Jusque-là mais pas plus loin
Les volontaires des visites solidaires se réunissent toutes les six semaines – en présentiel hors corona, par Teams actuellement – afin de partager leurs expériences et d’essayer de trouver des solutions quand la situation devient délicate. « Récemment, une volontaire qui visite une maman et son fils handicapé nous a appris que le fils, frustré d’être privé de centre de jour par la crise sanitaire, avait des poussées d’agressivité. L’équipe a compris le désir de la volontaire de ne pas laisser tomber la maman, mais elle lui a suggéré de se limiter, pour aller la voir, aux moments où son fils participerait à une activité à l’extérieur. Et les difficultés de ce garçon ont été relayées aux professionnels… » Les volontaires, formés à l’écoute active, empathique et sans jugement, apprennent également à (se) mettre des limites. « Une de nos volontaires, par exemple, en était arrivée à se rendre chaque matin chez son bénéficiaire pour lui beurrer ses tartines, parce qu’il avait faim à 7 heures du matin alors que son aide à domicile ne venait qu’à 9 ! Nous avons recours à des jeux de rôles pour aider nos volontaires à décider ‘jusque-là mais pas plus loin’. C’est très dur, mais, s’ils ne le font pas, ils risquent de se perdre ! »

En équipe
Les intervisions régulières font également apparaître des besoins de formation – au deuil, à l’accompagnement des personnes désorientées, ou encore à l’estime de soi. « Les fonds que nous recevons du Fonds Dr. Daniël De Coninck servent principalement à dispenser à nos volontaires des formations de qualité.

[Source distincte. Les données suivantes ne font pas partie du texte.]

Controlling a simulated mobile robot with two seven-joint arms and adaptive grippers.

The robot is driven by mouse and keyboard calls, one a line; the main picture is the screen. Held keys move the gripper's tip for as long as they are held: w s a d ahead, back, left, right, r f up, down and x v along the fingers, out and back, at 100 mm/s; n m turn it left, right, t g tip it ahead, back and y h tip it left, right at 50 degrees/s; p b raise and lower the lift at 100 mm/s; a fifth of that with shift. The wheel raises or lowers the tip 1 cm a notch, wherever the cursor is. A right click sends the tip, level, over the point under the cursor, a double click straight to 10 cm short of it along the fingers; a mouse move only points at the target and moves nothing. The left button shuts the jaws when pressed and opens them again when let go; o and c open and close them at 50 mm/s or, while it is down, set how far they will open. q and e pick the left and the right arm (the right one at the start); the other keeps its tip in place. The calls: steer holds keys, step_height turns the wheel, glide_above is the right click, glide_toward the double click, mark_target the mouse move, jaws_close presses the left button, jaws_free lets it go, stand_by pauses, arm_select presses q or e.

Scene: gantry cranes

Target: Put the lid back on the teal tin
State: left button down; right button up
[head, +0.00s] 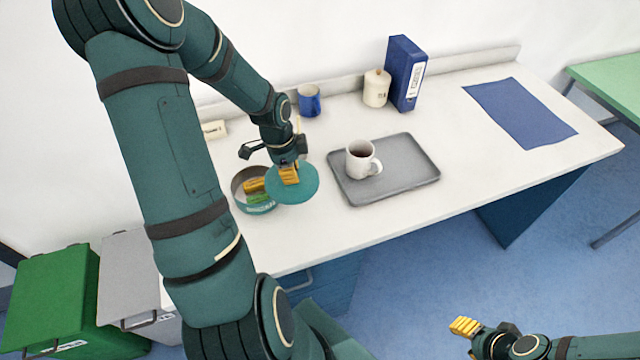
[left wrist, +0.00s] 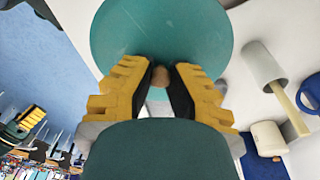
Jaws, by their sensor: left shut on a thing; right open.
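The round teal lid (head: 297,190) is held by its small knob in my left gripper (head: 288,175), which is shut on it. In the left wrist view, the knob (left wrist: 160,76) sits between the yellow fingers and the lid (left wrist: 160,30) spreads beyond them. The open teal tin (head: 256,208) stands on the table, with yellow and green items visible inside. The lid is just right of the tin in the head view and overlaps its right side; the height gap cannot be told. My right gripper (head: 465,327) is open and empty, beyond the table's front edge.
A grey tray (head: 410,165) with a white mug (head: 361,160) is right of the lid. A blue mug (head: 309,101), cream canister (head: 376,88) and blue binder (head: 405,73) stand at the back. A blue mat (head: 520,112) lies at the right. Green (head: 50,300) and grey bins stand left.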

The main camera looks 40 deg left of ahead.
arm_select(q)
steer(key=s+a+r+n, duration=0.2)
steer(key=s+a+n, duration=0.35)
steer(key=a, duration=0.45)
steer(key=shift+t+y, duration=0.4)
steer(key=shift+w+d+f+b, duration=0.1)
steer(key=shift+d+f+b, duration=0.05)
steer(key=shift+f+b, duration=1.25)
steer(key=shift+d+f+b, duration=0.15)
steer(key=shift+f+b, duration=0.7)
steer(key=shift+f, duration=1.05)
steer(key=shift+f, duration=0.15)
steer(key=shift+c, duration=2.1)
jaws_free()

Car, pour le reste, c’est un volontariat de proximité, qui n’exige pas de déplacements coûteux : tout se déroule dans le quartier. » En interrogeant les volontaires sur leurs motivations, Caroline Elias s’est rendu compte que le désir d’aider allait de pair avec le plaisir du travail en équipe : « Visiter une personne âgée près de chez eux, ils auraient pu le faire sans nous. Mais ils apprécient de se retrouver entre eux, de pouvoir partager, d’aller ensemble en formation. Et aussi, lors de l’assemblée annuelle, de se sentir appartenir à quelque chose de plus grand… »

L’un et l’autre
Pour Caroline Elias, il ne fait aucun doute que ce projet est appelé à continuer. « Avant tout parce qu’il est très simple. Nous mettons en contact une personne qui a envie d’une visite avec une autre personne qui a également envie d’une visite, mais qui est plus mobile que l’autre. C’est pourquoi, quand la Fondation me demande qui profite de ce projet, je réponds : « Le visiteur autant que le visité ». Parce que, dans une certaine mesure, l’un et l’autre sont en manque de quelque chose, et que la force de ce projet est de répondre aux besoins des deux ».